Washington, D.C. –  Science, Space, and Technology Committee Chairman Lamar Smith (R-Texas) and Oversight Subcommittee Chairman Barry Loudermilk today sent a letter to Federal Deposit Insurance Corporation (FDIC) Chairman Martin Gruenberg as part of the Committee’s continued oversight of cybersecurity events at the FDIC. The Committee has sent several letters to the FDIC requesting documents and communications on recent cybersecurity breaches, as well as the FDIC’s attempts to circumvent providing full and complete responses to the Committee’s requests.

Today’s letter addresses concerns that the FDIC’s search for responsive materials yielded a substantial amount of internal Office of Inspector General (OIG) communications. FDIC’s gathering and review of internal OIG communications is deeply troublesome as the independence of OIGs is not only mandated by the Inspector General Act of 1978, but it is imperative to facilitating the OIG’s work. The letter also raises concerns about the FDIC failing to inform Congress of the improper access and review of internal OIG materials.   

“Although the Committee was led to believe that the agency would comply with the Committee’s requests after enjoying an extra two months to identify and produce all responsive materials, the Committee learned from the OIG that during the agency’s search for materials, it gathered a substantial set of internal OIG communications.  This information raises serious concerns about the FDIC OIG’s ability to conduct its work in an independent manner, as mandated by the Inspector General Act of 1978 (IG Act),” the letter states.

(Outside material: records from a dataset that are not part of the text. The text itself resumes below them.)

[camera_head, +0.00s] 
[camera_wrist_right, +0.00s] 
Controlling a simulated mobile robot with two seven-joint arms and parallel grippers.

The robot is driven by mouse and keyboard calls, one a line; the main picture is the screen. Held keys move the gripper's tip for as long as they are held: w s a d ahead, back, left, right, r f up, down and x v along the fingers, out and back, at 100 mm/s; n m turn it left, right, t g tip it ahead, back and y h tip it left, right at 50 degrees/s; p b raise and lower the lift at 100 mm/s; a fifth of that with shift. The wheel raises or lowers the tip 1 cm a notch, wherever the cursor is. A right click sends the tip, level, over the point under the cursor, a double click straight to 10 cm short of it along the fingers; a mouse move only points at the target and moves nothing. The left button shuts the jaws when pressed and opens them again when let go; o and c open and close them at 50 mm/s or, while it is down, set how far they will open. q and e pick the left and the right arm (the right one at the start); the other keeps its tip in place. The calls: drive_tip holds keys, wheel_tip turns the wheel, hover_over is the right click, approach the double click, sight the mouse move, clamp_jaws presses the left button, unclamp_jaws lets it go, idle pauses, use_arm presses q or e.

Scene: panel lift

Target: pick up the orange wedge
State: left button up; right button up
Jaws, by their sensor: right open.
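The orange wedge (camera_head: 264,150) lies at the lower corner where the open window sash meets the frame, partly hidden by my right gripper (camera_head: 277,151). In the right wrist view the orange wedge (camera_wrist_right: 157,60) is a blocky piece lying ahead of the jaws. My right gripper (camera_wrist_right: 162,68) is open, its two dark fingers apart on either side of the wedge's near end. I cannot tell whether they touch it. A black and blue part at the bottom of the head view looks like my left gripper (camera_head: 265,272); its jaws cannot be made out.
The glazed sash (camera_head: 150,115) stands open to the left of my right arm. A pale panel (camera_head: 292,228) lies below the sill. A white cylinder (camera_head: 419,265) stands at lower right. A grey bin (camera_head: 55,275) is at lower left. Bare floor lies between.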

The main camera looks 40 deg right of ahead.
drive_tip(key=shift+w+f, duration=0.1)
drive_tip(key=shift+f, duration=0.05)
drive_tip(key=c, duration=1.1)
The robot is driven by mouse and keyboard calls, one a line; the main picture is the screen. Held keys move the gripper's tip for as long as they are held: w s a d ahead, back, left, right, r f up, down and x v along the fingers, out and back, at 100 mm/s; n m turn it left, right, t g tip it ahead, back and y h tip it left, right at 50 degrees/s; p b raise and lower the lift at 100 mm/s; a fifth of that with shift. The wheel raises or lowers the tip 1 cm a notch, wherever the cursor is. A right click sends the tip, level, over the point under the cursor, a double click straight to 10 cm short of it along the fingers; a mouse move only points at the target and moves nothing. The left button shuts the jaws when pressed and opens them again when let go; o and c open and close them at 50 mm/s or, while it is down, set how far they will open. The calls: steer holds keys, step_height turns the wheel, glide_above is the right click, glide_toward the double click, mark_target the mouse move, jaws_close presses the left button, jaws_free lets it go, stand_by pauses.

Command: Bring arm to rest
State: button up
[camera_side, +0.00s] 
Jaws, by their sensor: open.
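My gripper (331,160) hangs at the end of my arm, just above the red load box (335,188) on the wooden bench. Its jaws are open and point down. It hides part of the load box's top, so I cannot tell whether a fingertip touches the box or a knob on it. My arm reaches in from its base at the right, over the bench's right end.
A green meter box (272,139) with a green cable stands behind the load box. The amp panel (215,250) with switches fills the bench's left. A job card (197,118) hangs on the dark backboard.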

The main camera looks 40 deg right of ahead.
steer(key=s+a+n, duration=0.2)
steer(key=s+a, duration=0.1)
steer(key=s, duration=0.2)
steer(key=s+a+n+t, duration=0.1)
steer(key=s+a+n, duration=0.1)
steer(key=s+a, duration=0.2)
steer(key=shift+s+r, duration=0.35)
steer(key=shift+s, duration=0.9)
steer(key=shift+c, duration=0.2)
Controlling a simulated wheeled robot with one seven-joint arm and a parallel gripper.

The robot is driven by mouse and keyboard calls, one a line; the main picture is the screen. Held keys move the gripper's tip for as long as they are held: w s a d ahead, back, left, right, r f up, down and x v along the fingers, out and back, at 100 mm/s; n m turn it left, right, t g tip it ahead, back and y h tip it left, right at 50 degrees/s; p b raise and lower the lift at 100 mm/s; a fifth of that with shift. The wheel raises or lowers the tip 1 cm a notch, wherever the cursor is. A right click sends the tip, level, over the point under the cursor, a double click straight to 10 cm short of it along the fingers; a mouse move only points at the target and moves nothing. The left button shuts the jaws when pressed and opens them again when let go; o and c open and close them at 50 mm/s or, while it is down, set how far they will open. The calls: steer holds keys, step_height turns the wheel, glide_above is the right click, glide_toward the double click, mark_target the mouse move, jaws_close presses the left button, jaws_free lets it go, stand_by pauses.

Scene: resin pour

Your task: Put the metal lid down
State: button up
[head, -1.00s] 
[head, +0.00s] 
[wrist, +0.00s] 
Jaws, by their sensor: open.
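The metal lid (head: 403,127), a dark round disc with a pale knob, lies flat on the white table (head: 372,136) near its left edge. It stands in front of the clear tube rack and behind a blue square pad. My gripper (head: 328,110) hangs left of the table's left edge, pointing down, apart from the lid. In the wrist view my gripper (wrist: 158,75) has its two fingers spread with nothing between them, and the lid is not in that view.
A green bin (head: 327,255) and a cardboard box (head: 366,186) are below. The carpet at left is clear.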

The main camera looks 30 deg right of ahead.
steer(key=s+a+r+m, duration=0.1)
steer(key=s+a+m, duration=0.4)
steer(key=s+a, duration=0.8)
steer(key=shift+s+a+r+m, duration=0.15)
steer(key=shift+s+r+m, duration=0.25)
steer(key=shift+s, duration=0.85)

“Also troublesome is the fact that your staff has not been forthcoming with informing the Committee that the agency’s search for documents yielded a substantial number of internal OIG documents.  The agency’s continued lack of transparency and responsiveness to the Committee raises serious concerns about whether the agency is attempting to skirt congressional oversight and avoid answering questions not only about its cybersecurity posture, but about its willingness to ensure that internal OIG communications, as well as communications by those within the agency that may communicate with the OIG are kept confidential,” the letter continues.

The letter requests that the FDIC inform the Committee of what actions are being taken to protect internal OIG communications and what actions are being taken to protect communications exchanged between OIG officials and agency employees.

On April 8th, the Committee wrote a letter to FDIC Chairman Gruenberg after learning about a security breach involving an employee who obtained sensitive data for 44,000 individuals prior to separating from employment at the agency. The Committee followed up with a letter on April 20th after learning that the FDIC withheld reporting a security incident to Congress as required by the Federal Information Security Modernization Act (FISMA). In May, the Committee held a hearing to examine the recent pattern of significant data breaches at the FDIC. At the hearing, several of FDIC Chief Information Officer and Chief Privacy Officer Lawrence Gross’ responses to questions posed by Members were false and misleading. On May 24th, the Committee requested transcribed interviews with nine FDIC officials.